Note that the create-topic will have no effect if the topic already exists, other than retrieving its identifier.

HTTP Handlers

(ns ...
  (:require [compojure.core :as cj]
            [org.httpkit.server :as http]
            ...))

(defn make-app [config state]
  (cj/routes
   (cj/POST "/topic/events" [] (make-post-handler config state))
   (cj/GET  "/topic/events" [] (make-get-handler  config state))))

(defn -main []
  ;; Redacted: initialization from previous section
  (http/run-server
   (make-app
    {:topic topic :region region}
    {:creds creds
     :sns-incoming-mult (async/mult sns-incoming)
     :sns-incoming sns-incoming
     :sns-outgoing sns-outgoing})
   {:port 8080}))
N.B. One confusing detail is that we’re binding to 8080 here, but above did not specify any such port in the subscription URL we gave to SNS - in its “web” configuration, Beanstalk maps 80 to whatever port we indicate in our Dockerrun file: this is 8080 inside the Docker container.

We’re trying to make our handler dependencies as explicit as possible - rather than stashing them in requests, or trying to define the handler bodies within make-app, we’re closing over the bits of the config and state we require:

POST Handler

(ns ...
  (:require [fink-nottle.sns.consume :as sns.consume]
            [org.httpkit.client :as http.client]
            ...))

(defn make-post-handler [{region :region} {chan :sns-incoming}]
  (fn [{:keys [body] :as req}]
    (go
      (let [{:keys [type] :as m}
            (sns.consume/stream->message body)]
        (when (<! (sns.consume/verify-message! m region))
          (case type
            :subscription-confirmation
            (http.client/get (:subscribe-url m))
            :notification (async/put! chan (:message m))))))
    nil))

We receive messages from SNS, and respond immediately with an empty body.
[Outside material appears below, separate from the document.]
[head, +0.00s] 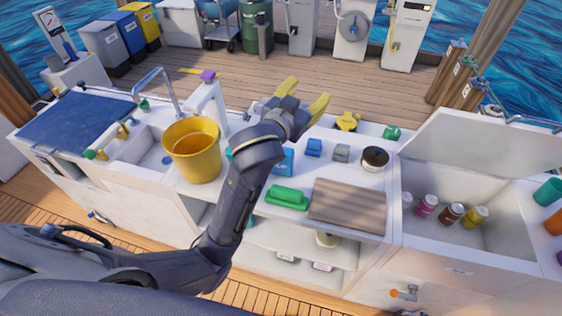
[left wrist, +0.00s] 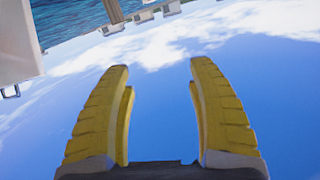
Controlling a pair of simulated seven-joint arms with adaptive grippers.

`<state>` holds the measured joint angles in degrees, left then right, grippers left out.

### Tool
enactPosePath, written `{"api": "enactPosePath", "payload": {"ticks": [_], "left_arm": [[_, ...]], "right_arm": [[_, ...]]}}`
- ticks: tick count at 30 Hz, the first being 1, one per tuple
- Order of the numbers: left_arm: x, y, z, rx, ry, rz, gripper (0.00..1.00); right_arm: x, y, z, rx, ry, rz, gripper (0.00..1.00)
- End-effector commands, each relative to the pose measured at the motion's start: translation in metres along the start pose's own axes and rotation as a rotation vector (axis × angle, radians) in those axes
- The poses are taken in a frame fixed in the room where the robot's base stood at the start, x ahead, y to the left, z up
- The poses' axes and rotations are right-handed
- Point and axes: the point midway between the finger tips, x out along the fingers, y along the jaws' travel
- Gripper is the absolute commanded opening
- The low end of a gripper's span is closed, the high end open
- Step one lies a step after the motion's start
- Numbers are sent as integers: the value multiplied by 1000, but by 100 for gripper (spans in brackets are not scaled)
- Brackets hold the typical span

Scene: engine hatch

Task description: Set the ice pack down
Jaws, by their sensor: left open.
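My left gripper (head: 308,92) is raised above the back of the white counter in the head view, with its yellow fingers spread. In the left wrist view its fingers (left wrist: 160,68) stand wide apart with only sky between them, so it holds nothing. No thing is clearly recognizable as the ice pack. A blue block (head: 283,162) lies on the counter, partly hidden by my left arm. A smaller blue piece (head: 314,148) lies to its right; either could be the ice pack. My right gripper does not show.
A yellow bucket (head: 193,155) stands left of my left arm. A green box (head: 287,197) and a wooden board (head: 348,205) lie at the counter's front. A round dark-lidded tin (head: 374,158) sits behind the board. An open hatch (head: 455,205) at right holds several bottles.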

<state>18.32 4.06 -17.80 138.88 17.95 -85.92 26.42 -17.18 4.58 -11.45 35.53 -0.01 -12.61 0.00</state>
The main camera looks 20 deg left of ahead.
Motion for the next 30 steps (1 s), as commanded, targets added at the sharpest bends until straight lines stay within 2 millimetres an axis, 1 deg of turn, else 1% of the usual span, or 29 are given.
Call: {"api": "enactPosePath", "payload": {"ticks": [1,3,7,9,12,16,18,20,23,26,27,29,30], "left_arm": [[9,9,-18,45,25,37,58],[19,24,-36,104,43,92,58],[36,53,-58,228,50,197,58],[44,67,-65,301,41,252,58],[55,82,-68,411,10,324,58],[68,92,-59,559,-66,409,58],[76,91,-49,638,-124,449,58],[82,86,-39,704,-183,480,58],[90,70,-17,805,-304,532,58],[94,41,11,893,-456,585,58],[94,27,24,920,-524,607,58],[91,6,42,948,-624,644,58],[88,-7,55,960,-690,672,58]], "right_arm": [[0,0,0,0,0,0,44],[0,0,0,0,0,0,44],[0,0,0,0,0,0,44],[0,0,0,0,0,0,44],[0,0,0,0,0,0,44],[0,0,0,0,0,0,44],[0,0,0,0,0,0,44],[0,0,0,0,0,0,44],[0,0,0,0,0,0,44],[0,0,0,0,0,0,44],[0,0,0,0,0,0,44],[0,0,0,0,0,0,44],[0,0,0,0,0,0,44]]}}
In one case, we visit the subscription confirmation URL (recall above, the invocation of subscribe-sns!!, which’ll trigger a confirmation request), otherwise we put the string message body on the sns-incoming channel.

Backpressure

Naively exerting backpressure in the above handler (i.e. delaying our [empty] response until our put! is accepted) wouldn’t be meaningful from the perspective of SNS - it’s going to send us messages as fast as it can.

Under different circumstances, we could use the HTTP response code to signal inability to accept a message, combining this with a custom retry policy to similar overall effect. We’re also free to set a maximum delivery rate, either per topic, or per subscription, with messages in excess being subject to the retry policy.

Websocket Handler

The final function:

(defn make-get-handler
  [_ {mult :sns-incoming-mult out-chan :sns-outgoing}]
  (fn [req]
    (let [to-client (async/chan)]
      (async/tap mult to-client)
      (http/with-channel req handle
        (http/on-receive
         handle
         (fn [message]
           (let [[tag body] (json/decode message)]
             (if (= tag "message")
               (async/put! out-chan body)))))
        (async/go-loop []
          (when-let [value (<! to-client)]
            (if (http/send! handle value)
              (recur)
              (async/close! to-client))))))))
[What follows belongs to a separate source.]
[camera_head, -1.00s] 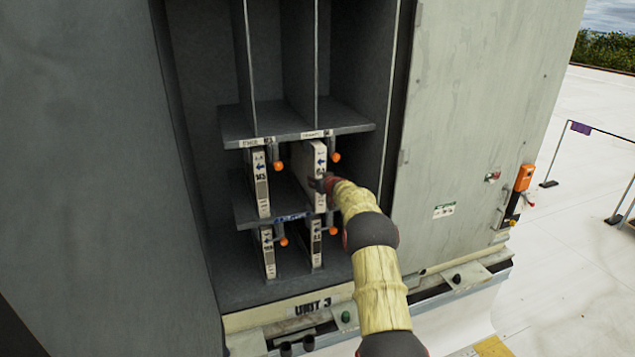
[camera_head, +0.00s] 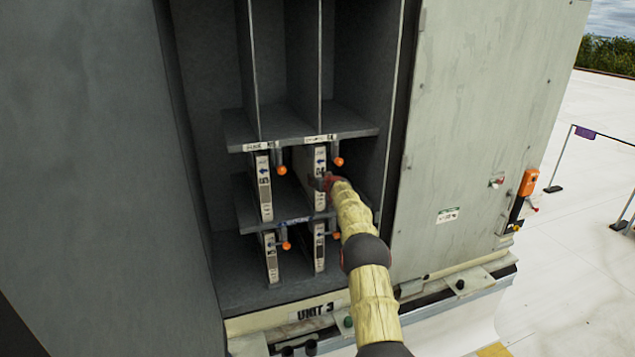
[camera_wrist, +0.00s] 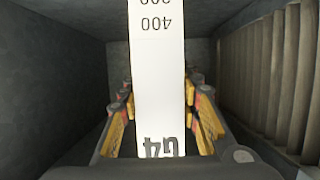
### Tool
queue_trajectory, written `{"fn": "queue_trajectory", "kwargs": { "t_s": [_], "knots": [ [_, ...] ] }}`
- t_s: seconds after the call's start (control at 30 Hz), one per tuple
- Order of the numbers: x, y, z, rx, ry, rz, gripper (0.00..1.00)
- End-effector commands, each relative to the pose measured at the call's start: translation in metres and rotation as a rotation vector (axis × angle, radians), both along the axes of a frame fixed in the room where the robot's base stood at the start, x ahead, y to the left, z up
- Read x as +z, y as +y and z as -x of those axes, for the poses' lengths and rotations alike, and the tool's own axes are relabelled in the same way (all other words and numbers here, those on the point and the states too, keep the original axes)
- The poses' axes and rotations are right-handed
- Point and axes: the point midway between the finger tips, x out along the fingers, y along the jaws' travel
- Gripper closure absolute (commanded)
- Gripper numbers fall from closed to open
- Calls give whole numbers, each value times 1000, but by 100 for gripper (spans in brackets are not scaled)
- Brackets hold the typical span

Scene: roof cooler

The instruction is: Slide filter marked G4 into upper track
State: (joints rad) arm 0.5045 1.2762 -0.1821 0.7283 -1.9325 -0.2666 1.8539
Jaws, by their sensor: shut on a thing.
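The filter marked G4 (camera_head: 320,165) stands upright in the right bay of the cabinet's upper row, its narrow white front face outward with a blue arrow. My gripper (camera_head: 326,182) is shut on its front edge. In the wrist view the white face of the filter (camera_wrist: 158,70) shows upside-down "G4" and "400" marks between the fingers (camera_wrist: 160,115). The upper track (camera_head: 322,138) is the shelf edge with a label above the filter. How deep the filter's rear sits in the track is hidden.
Another filter (camera_head: 264,185) stands in the upper left bay. Two more filters (camera_head: 271,258) (camera_head: 319,247) stand in the lower row. Orange-knobbed latches (camera_head: 338,162) hang beside the bays. The open door (camera_head: 490,110) is at right; a pleated surface (camera_wrist: 280,80) shows at right in the wrist view.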

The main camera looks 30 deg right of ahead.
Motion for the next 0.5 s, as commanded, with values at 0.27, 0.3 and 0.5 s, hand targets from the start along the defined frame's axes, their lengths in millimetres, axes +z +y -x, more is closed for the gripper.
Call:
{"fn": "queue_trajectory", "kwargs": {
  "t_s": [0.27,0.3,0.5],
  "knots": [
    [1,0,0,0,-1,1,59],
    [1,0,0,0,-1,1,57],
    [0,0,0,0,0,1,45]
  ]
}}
We’re using a multiple of the sns-incoming channel to get multicast behaviour - a write to sns-incoming (by the POST handler, above) will be translated into a write on each tap of the mult. Each time a client connects, we create a tap channel and siphon its contents into the websocket.

Our on-receive callback place messages from the client onto the channel being consumed by sns-publish!.

Compromises

Unsubscribe

You’ll notice that there isn’t any code to try and unsubscribe nodes which have been removed from circulation. The only practical downside of failing to do this seems to be that (depending on volume) you may be paying for failed delivery attempts.
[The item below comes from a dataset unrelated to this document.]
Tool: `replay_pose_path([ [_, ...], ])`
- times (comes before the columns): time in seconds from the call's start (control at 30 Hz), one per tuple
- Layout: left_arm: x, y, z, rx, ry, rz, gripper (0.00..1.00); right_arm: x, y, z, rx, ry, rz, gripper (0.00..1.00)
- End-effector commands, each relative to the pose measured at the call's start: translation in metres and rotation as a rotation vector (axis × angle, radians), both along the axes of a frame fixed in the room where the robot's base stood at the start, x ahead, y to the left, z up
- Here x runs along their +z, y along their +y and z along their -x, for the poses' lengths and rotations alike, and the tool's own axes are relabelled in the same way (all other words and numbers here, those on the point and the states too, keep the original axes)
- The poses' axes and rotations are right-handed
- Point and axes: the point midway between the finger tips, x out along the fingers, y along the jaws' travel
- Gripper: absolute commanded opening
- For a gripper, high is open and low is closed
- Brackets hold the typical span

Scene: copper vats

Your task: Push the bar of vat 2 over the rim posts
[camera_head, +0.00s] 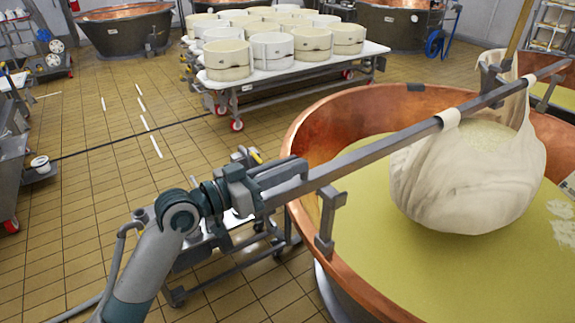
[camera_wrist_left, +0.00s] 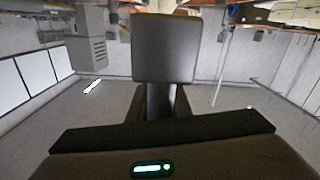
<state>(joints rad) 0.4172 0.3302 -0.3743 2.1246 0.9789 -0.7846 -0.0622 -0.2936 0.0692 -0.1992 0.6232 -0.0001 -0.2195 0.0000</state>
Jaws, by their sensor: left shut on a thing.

A fairly simple approach would be to have all nodes subscribe to an SQS queue which receives autoscale notifications, with a view to locating and removing the subscriptions of outgoing peers. Maybe this’ll be covered in a follow-up post.

Exposing The SNS-Facing Endpoint

It would seem natural to bind the POST endpoint to the instance’s internal/EC2 interface, and use that address when subscribing with SNS - however, SNS rejects internal endpoint subscriptions, citing a permission error, regardless of the topic permissions.

It’s also impractical to exclude requests to the message notification endpoint based on source address, as there’s a long and occasionally-changing list of potential sources.

Keeping the endpoint public, while verifying message signatures, seems like the healthiest approach.

N.B. To do this with Elastic Beanstalk, we’ll need to edit the security group that the launched instances belong to, such that they’ll accept inbound requests on port 80 from anywhere.

ELB/Heartbeating

The websocket handler ignores all input which isn’t tagged as “message” (i.e. ["message" "body"]) - this is to allow the client to make noise as a means of keeping the connection alive.

In HTTP mode, Elastic Load Balancer doesn’t work with websockets at all - this demo application requires the Beanstalk load balancer be running in TCP mode.

That said, in TCP mode, an idle timeout still applies, and its value can’t be changed via Elastic Beanstalk’s LB configuration - the generated load balancer must be adjusted directly.